From Evans Partial Differential Equation:
(Integration by parts formula). Let $u,v \in C^1(\bar U)$. Then $$\int_U u_{x_i} v dx = -\int_U v_{x_i}u dx + \int_{\partial U}uv\nu^idS \ \ \ (i= 1,... , n).$$
My question is: Since $u,v \in C^1(\bar U)$, it means $u,v \in C^1(U)$ and $u, v, Du, Dv$ are uniformly continuous on bounded subsets of $U$, so the domain of $u,v$ is $U$ only, the domain does not include $\partial U$ (boundary of $U$). Then how to evaluate $\int_{\partial U}uv\nu^idS$?

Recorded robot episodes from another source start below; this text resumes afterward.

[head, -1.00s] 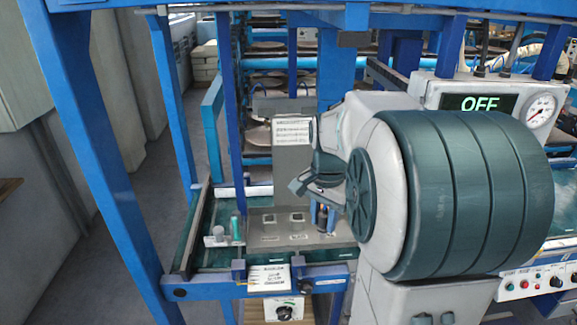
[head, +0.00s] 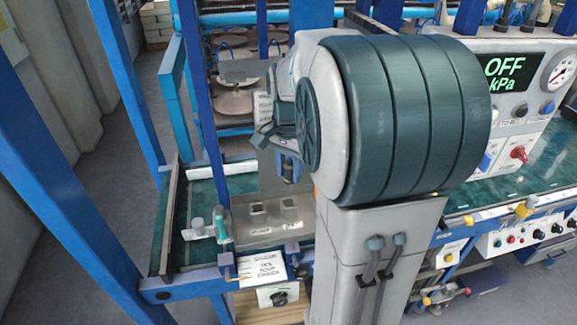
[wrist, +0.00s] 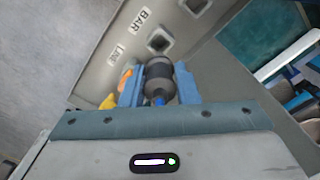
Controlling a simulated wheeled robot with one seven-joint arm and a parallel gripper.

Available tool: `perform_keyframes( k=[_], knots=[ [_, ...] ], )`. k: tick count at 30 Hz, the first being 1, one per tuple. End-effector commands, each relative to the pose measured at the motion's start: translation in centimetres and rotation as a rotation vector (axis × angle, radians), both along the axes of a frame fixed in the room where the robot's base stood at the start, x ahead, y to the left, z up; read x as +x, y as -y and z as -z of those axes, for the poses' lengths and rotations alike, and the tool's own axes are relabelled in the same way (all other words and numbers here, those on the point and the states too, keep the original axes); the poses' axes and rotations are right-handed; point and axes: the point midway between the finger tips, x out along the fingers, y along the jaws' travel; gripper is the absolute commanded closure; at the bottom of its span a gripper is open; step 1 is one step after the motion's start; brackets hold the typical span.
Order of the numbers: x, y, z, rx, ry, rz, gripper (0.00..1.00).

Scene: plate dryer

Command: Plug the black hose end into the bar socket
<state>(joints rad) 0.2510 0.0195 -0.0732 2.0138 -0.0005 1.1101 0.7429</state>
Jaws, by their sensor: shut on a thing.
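My gripper (wrist: 159,88) has its two blue fingers closed around the black hose end (wrist: 160,70), a dark cylinder with a blue tip facing the camera. The BAR label (wrist: 140,20) and LINE label (wrist: 115,52) are on the grey panel. One square socket (wrist: 158,42) lies just beyond the hose end; the other, the bar socket by its place beside BAR (wrist: 196,4), is cut by the top edge. In the head view my gripper (head: 289,170) is over the grey panel (head: 270,232), above the right socket. The hose end's contact with the panel cannot be told.
A small teal-and-white fitting (head: 220,225) stands left of the panel. A blue frame post (head: 212,120) rises behind it. A console (head: 515,90) reading OFF, with a gauge, is at the right. An orange and yellow piece (wrist: 124,82) shows beside the left finger.

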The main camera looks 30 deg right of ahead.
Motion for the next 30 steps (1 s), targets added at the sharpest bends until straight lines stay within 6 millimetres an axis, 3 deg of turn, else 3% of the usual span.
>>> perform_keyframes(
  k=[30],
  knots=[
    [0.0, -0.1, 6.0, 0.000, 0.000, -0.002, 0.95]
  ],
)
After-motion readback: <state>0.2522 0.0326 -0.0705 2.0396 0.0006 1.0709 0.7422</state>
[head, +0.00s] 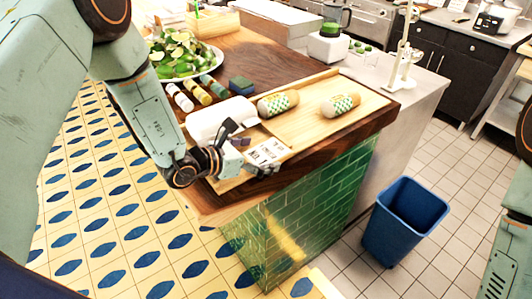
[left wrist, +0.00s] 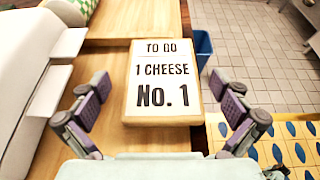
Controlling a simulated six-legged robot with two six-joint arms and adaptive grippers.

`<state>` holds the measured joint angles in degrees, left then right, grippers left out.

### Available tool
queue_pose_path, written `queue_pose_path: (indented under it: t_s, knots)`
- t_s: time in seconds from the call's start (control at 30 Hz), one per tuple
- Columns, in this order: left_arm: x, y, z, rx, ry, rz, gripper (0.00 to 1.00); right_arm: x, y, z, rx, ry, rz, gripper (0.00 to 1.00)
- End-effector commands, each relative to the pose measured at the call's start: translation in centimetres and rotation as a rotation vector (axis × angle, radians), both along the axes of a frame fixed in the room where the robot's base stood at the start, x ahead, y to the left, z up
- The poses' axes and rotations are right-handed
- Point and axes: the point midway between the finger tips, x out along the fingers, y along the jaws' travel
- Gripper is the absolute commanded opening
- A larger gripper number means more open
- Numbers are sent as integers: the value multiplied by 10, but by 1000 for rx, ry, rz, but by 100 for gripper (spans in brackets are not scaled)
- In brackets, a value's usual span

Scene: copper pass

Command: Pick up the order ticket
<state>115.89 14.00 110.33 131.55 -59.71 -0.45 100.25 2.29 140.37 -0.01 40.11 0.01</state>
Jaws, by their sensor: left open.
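The order ticket (head: 266,151) is a pale card with dark print, at the front edge of the wooden counter. In the left wrist view the ticket (left wrist: 160,62) reads "TO GO 1 CHEESE No. 1". My left gripper (head: 248,150) is over the counter's front corner, close to the ticket. In the left wrist view my left gripper (left wrist: 160,84) is open, one finger on each side of the ticket, with nothing held. Whether the fingers are at the ticket's height is hard to tell. My right gripper is out of view.
A white box (head: 216,114) stands close beside the left gripper. A wooden tray (head: 310,127) holds two wrapped rolls (head: 278,103). Bottles (head: 180,97), a blue-green block (head: 241,85) and a bowl of limes (head: 180,58) are behind. A blue bin (head: 405,220) stands on the floor.

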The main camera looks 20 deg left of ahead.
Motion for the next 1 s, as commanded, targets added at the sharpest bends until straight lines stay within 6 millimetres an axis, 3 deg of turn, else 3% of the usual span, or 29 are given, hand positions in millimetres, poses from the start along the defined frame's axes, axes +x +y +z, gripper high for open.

You are correct, $u,v \in C^1(\bar{U})$ does mean $u,v,Du,Dv$ are uniformly continuous on $U$ (here, Evans assumes $U$ is bounded, so the "bounded" qualifier is unneeded) and $\partial U$ is not explicitly mentioned. It is a fact (from basic analysis) that every uniformly continuous function $f \in C(\bar{U})$ has a unique extension to a continuous function $f:\bar{U} \to \mathbb{R}$. If you are not familiar with this "fact", I can add details. This extension is what is used to define the integral over the boundary.